RECORDS
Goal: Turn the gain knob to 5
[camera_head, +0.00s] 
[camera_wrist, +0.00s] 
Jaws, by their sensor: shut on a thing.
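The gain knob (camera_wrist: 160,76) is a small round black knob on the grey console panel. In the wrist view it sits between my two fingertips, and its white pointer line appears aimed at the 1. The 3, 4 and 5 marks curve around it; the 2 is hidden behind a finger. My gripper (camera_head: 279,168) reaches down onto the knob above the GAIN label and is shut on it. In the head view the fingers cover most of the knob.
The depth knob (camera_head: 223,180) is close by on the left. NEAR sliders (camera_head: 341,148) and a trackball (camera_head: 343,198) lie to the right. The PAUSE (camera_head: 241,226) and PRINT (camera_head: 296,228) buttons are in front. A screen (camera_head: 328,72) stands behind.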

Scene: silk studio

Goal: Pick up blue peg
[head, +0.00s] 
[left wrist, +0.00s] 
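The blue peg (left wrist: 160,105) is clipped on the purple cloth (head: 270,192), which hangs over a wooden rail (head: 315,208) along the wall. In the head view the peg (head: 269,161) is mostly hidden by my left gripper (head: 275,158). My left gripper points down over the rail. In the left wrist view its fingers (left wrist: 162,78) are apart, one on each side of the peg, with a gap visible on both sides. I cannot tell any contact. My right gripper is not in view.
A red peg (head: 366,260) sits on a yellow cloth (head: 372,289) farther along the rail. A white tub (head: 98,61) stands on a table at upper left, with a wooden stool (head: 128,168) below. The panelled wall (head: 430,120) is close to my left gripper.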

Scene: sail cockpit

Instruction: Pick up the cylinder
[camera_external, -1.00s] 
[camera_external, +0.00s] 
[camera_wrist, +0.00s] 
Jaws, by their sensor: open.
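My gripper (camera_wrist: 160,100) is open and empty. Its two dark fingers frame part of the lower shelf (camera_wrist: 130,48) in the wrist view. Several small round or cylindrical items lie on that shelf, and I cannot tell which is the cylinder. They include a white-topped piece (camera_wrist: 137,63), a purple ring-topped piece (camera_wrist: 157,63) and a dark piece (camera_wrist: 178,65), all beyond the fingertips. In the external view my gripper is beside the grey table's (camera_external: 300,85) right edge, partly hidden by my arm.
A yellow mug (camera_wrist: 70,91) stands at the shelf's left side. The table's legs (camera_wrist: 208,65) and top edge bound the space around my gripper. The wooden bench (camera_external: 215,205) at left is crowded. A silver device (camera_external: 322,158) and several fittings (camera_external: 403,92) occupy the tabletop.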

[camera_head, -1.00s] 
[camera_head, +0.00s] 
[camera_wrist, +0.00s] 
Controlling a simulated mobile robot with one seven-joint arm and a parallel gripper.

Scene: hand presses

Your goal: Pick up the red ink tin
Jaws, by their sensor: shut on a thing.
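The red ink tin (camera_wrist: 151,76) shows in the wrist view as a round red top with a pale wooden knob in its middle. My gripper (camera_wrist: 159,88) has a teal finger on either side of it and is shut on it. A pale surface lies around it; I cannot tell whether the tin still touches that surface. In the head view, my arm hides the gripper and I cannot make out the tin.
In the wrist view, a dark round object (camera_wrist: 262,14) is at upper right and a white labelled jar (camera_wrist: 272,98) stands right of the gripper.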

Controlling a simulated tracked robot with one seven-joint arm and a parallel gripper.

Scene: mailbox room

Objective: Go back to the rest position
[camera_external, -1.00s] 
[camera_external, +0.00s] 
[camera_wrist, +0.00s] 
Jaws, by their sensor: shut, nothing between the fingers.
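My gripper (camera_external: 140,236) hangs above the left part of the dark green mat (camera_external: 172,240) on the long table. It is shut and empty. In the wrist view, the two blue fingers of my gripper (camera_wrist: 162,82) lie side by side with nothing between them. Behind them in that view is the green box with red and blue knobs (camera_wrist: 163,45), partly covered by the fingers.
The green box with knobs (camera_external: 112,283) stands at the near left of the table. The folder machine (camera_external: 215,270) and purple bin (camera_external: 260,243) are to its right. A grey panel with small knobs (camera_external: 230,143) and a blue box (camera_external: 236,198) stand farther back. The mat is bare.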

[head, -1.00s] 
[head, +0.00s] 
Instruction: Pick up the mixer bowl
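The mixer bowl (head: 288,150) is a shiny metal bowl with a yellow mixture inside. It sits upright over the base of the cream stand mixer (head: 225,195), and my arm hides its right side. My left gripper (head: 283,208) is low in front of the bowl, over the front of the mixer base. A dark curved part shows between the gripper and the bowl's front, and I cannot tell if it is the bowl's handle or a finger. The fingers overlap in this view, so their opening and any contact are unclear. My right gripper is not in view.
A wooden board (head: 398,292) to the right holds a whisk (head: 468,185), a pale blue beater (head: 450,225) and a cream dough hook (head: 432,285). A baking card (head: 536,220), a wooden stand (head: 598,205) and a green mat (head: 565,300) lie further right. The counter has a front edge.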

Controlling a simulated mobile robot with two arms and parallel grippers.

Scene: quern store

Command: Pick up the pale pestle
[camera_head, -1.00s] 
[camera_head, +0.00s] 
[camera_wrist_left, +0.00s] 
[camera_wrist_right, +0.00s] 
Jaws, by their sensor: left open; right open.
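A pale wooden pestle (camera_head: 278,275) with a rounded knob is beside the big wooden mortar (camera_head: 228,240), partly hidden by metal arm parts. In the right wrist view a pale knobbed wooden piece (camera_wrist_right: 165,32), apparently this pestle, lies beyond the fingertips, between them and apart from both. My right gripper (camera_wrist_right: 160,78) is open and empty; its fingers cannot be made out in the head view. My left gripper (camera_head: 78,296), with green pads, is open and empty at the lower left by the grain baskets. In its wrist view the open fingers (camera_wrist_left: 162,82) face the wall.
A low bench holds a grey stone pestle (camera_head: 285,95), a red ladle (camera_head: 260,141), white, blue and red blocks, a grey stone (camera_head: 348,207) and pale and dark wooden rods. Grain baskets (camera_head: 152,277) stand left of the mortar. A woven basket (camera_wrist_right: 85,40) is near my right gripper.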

WRITTEN PROBLEM
All lines of the data above that include the word "joint" must be shown.

CORRECT OUTPUT
Controlling a simulated mobile robot with one seven-joint arm and a parallel gripper.
Controlling a simulated tracked robot with one seven-joint arm and a parallel gripper.

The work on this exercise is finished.